Suggested rule 1: We assume all texts are UTF8, whenever there are no UTF8 syntax errors. Otherwise offending characters are stripped and replaced by a single replacement character (To be defined) so that correct UTF8 results.
Suggested rule 2: All UTF8 characters having a corresponding ASCII character are considered to be equal to that ASCII character. (e.g. variations of quotes, hyphens, asterisks, bullets)
Re: Handling Of Non-ASCII Characters
These rules are being developed in terms of characters, rather than byte sequence. I'd prefer to stay away from implementation details such as character encoding for the matching rules.
I think we should add a rule stating that any sequence of characters that whose glyphs appear the same when rendered should be considered equivalent for the purposes of matching.

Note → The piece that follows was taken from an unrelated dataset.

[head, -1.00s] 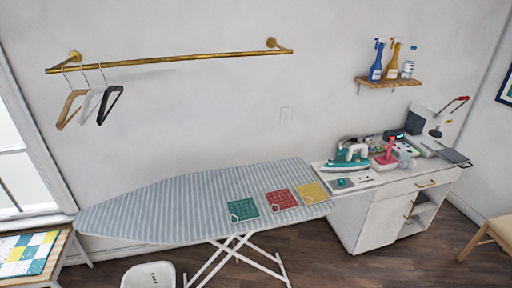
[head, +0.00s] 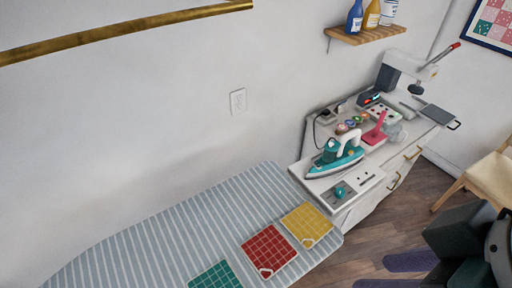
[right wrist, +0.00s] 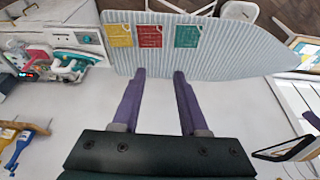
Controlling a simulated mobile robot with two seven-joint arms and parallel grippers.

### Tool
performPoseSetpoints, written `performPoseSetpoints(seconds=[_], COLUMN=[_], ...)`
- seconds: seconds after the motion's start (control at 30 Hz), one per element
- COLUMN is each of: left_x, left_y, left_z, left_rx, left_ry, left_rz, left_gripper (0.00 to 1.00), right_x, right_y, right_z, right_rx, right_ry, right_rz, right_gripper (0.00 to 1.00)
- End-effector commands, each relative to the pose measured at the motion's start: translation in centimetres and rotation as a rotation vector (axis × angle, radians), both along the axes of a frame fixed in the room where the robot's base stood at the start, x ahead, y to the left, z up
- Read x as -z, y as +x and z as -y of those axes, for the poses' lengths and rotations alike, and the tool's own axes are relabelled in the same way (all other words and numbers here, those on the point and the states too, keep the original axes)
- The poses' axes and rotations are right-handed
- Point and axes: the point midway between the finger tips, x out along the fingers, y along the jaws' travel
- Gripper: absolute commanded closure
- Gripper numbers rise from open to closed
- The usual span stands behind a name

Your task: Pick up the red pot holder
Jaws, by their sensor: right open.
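The red pot holder (head: 268,250) is a square with a white grid pattern and a small loop at its near corner. It lies flat on the striped ironing board (head: 130,250), between a green pot holder (head: 215,276) and a yellow pot holder (head: 306,224). My right gripper (head: 372,272) is open and empty at the lower right, apart from the board. In the right wrist view its two purple fingers (right wrist: 160,74) stand spread, with the red pot holder (right wrist: 149,36) beyond them. My left gripper is not in view.
A wooden shelf (head: 368,34) with bottles is on the wall above. A wooden chair (head: 485,180) stands at right. The left of the board is clear.

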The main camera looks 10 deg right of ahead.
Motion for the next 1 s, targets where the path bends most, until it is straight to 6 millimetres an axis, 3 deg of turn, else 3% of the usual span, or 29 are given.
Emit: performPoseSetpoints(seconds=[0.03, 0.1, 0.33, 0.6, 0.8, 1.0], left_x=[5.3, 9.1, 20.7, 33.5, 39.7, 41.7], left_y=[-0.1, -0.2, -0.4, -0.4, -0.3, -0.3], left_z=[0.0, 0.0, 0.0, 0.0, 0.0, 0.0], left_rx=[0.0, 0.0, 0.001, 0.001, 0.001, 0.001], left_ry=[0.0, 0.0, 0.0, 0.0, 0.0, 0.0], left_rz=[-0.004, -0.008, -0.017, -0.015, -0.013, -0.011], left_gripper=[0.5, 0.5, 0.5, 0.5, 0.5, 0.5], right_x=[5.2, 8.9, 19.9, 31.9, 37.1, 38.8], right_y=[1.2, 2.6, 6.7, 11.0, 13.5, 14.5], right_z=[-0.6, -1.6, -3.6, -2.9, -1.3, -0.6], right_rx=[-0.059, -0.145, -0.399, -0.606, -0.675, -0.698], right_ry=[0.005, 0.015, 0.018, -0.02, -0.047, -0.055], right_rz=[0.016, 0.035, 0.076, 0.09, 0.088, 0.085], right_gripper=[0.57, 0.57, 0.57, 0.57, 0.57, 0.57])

This will handle the various ways combining characters such as umlauts can be represented in unicode by allowing comparision of the normalized form KC of the strings. It is also general enough that people who dislike unicode (which do exist) can apply the rule to whatever encoding they prefer.
Combined Punctuation and whitespace
suggested rule: any punctuation that is not directly followed by whitespace is treated as if it were followed by whitespace.
Idea is to consider 'foo,bar or baz' equals 'foo, bar or baz'.
Question: What is the exact definition to be used for puncuation. I'd default to use ispunct() from the C-locale, which is any printable character which is not a space or an alphanumeric character.
What is punctuation
On the question of what is punctuation, perhaps we should use the General Punctuation list compiled by the unicode spec.
Re: Bullets and Numbers
This rule could be extended to cover more cases:
a) The definition of 'a line starts with' should clearly say, that any whitespace at the start of the line (e.g. indentation) is ignored.
b) typical comment characters at the start of a line (e.g. /*, //, #, REM, ...) should also be ignored.
c) (ad hoc idea:) any punctuation at the start of a line is ignored.
Preambles/epilogue
How should adding a preamble/epilogue to a license text effect matching?
hyphenation
We should probably point out that any word that is hyphenated to span lines should be consider equivalence to the unhyphenated word.
hyphenation
Suggested Rule 1: all hyphen, endash, mdash, etc characters are considered the same.
Suggested Rule 2: if a line ends in a hyphen, and there is a word directly in front of the hyphen, and a word directly at the beginning of the next line, then the hyphen and whitespace is removed, so that both words are joined into one.
There is a slight risk, that a compound word like e.g. 'built-in' would lose its hyphen, if its hyphen happens to be used for line breaks. I'd say, we can accept that risk.